**What to do:** Write out every line below that includes the word "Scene".
--- Begin Data shown ---
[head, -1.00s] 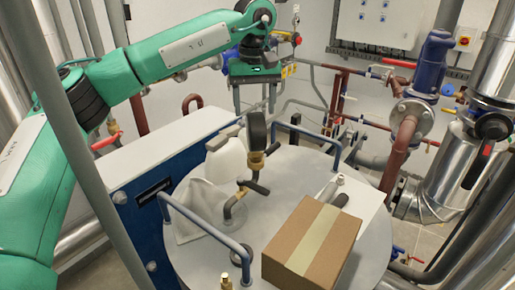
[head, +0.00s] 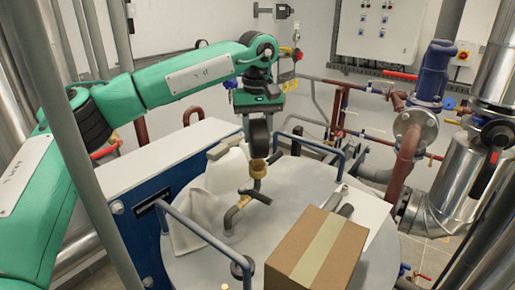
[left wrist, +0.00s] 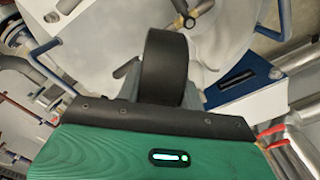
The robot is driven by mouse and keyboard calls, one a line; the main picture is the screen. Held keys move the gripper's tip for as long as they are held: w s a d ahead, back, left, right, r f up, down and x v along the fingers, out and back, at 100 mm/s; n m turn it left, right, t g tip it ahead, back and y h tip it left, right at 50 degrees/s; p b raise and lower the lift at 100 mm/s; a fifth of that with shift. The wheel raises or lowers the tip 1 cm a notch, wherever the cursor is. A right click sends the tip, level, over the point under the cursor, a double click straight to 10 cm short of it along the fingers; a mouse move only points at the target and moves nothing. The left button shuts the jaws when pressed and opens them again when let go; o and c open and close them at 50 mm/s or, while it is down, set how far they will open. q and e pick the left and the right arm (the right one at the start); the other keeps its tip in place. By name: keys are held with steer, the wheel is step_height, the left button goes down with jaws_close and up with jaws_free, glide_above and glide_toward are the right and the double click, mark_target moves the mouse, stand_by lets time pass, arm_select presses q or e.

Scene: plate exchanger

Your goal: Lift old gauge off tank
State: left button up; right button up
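The old gauge (head: 259,138) is a black round dial seen nearly edge-on. It stands upright on a brass fitting (head: 258,168) at the top of a bent pipe on the round grey tank lid (head: 290,190). My left gripper (head: 259,122) is above the gauge, pointing down, with its fingers on either side of the dial. In the left wrist view the dark gauge body (left wrist: 166,65) stands between the grey fingers (left wrist: 166,95). The fingers look open; contact is not clear. My right gripper is in neither view.
A cardboard box (head: 318,250) sits on the lid at front right, by a white sheet (head: 368,205). Blue handrails (head: 205,235) edge the lid. Red pipes (head: 407,150) stand right.

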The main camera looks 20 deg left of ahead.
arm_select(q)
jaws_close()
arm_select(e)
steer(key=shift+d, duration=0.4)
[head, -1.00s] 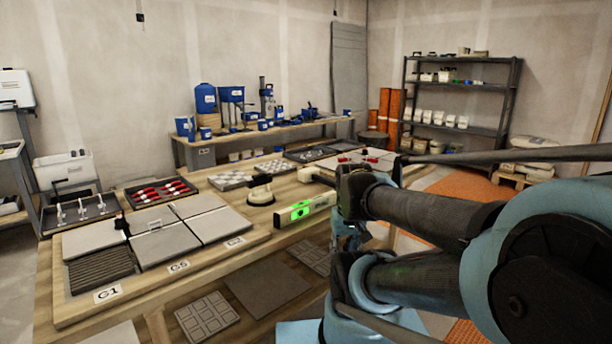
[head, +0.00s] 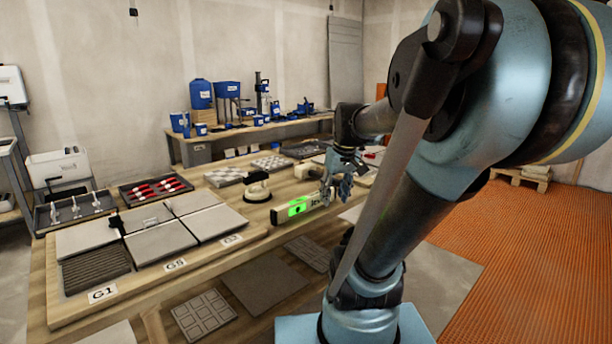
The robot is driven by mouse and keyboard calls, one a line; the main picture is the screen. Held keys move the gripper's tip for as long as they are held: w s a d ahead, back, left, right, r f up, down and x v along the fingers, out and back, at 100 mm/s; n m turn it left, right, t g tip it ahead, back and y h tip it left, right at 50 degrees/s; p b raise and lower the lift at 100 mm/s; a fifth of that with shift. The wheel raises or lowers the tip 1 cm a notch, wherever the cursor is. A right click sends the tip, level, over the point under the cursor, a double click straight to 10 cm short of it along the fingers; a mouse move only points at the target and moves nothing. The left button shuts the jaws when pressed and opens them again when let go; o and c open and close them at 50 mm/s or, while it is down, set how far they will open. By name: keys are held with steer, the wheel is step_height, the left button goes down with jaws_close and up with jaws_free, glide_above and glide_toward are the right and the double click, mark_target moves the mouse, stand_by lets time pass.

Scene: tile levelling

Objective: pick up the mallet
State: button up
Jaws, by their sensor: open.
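The mallet seems to be the thing with the pale cream head (head: 304,171) lying on the near workbench, just behind the green level. Its handle is not clearly visible; my gripper and arm cover the area to its right. My gripper (head: 335,186) is open, with its fingers pointing down at the right end of the level, to the right of the pale head. I cannot tell whether the fingers touch anything.
The green level (head: 302,206) lies at the bench's front edge. A suction cup lifter (head: 257,187) stands left of it. Grey tiles (head: 160,240) on a board fill the left. A tray of red-handled tools (head: 156,188) sits behind. Blue containers (head: 228,92) stand on the back bench.

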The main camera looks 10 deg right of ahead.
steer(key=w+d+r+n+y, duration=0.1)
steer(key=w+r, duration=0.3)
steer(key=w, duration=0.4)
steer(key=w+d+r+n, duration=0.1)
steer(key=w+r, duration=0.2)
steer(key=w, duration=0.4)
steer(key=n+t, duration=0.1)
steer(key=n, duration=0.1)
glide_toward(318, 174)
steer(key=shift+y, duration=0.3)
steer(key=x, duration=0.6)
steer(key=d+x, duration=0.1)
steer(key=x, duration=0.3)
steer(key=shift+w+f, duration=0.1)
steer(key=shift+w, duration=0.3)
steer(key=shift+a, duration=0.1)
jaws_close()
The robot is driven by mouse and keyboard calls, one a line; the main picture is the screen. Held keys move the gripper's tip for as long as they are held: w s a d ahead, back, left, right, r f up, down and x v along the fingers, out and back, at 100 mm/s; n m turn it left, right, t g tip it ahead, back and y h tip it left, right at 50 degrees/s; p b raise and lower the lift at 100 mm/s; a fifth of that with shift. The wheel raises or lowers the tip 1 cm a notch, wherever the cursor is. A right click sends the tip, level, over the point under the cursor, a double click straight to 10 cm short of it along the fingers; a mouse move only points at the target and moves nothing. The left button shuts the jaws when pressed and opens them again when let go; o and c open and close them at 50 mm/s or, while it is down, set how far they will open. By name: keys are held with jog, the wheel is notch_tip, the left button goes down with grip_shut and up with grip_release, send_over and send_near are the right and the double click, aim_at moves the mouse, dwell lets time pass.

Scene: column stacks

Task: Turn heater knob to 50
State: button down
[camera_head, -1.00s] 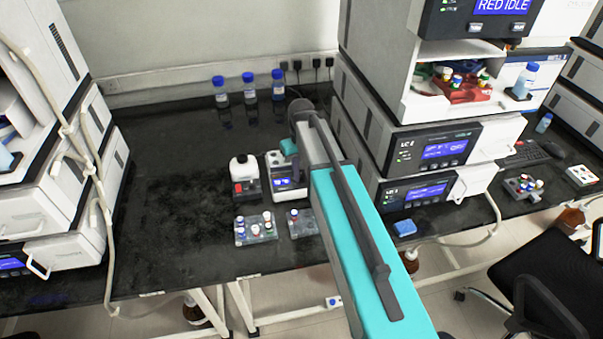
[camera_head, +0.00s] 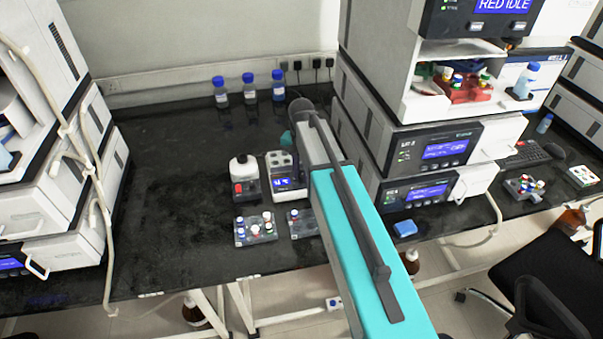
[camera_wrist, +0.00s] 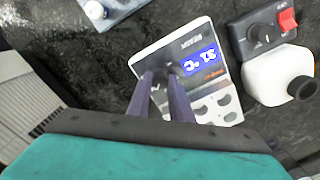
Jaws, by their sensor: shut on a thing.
--- End Data shown ---
**Solution for this task:**
Scene: plate exchanger
Scene: tile levelling
Scene: column stacks

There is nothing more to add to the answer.